▶ [EXTRACTED DATA]:
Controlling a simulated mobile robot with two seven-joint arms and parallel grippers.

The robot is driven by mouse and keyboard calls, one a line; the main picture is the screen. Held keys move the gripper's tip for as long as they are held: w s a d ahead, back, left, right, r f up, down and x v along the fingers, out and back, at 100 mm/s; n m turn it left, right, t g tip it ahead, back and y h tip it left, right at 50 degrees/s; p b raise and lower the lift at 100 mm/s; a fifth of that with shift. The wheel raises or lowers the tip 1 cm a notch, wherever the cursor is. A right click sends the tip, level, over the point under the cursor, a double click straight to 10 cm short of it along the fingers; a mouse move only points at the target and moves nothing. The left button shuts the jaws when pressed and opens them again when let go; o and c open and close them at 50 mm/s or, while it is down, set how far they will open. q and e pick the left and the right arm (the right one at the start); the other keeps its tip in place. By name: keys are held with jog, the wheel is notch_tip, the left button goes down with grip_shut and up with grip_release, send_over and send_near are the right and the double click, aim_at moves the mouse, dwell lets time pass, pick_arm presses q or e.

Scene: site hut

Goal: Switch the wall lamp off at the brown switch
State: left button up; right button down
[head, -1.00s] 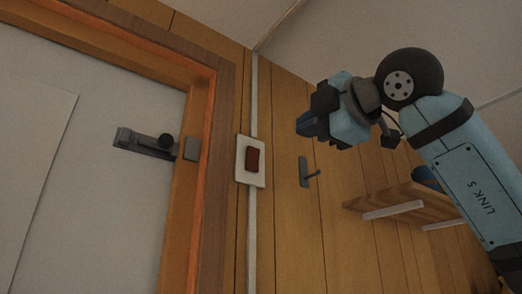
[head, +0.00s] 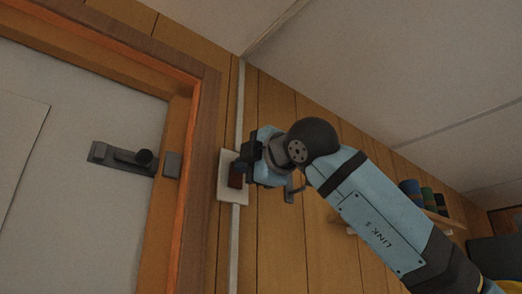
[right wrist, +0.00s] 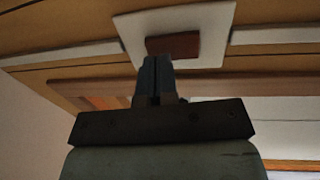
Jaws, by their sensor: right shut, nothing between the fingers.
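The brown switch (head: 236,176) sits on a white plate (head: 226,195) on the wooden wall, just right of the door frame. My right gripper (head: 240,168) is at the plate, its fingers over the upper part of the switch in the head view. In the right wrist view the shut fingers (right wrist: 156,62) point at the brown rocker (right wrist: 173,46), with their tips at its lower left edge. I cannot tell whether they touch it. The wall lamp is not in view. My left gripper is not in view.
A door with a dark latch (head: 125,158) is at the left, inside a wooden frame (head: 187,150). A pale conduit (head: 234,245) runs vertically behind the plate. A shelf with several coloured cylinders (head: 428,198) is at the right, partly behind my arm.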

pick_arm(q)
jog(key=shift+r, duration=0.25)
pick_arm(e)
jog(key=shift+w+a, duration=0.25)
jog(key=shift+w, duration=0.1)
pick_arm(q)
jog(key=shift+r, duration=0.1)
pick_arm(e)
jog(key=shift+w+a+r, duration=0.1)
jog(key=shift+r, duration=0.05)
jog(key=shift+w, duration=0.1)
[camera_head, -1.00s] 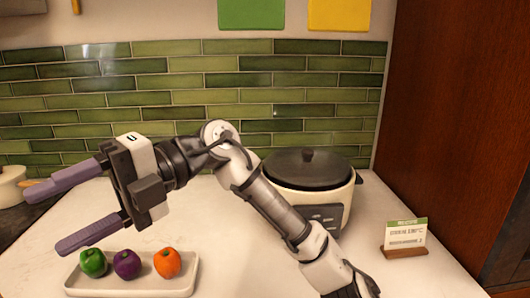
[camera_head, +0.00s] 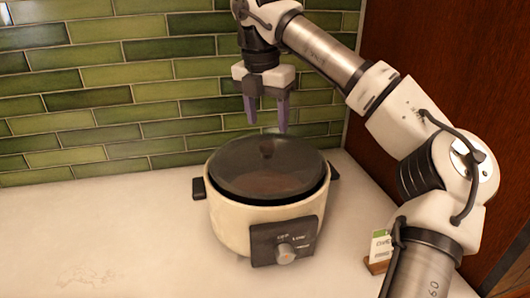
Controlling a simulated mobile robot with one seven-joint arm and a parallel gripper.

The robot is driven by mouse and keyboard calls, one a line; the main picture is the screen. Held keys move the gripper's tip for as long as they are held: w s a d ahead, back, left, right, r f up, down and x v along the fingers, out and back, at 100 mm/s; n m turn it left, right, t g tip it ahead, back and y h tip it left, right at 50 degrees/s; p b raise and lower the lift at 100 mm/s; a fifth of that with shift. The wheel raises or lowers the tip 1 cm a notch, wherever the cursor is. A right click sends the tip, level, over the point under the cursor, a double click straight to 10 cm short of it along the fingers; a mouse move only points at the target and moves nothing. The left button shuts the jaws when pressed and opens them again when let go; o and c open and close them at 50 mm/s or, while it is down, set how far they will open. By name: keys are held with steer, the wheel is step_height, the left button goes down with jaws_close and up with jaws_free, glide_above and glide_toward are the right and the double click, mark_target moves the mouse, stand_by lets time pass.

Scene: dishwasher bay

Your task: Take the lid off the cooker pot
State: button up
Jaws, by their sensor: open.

▶ [REQUIREMENT]: In the listing above, find the line with "State: left button up; right button down" and the line with "[right wrist, +0.00s]". Set down both and every line between them, minus the pictures.

▶ [WRITTEN ANSWER]:
State: left button up; right button down
[head, -1.00s] 
[head, +0.00s] 
[right wrist, +0.00s] 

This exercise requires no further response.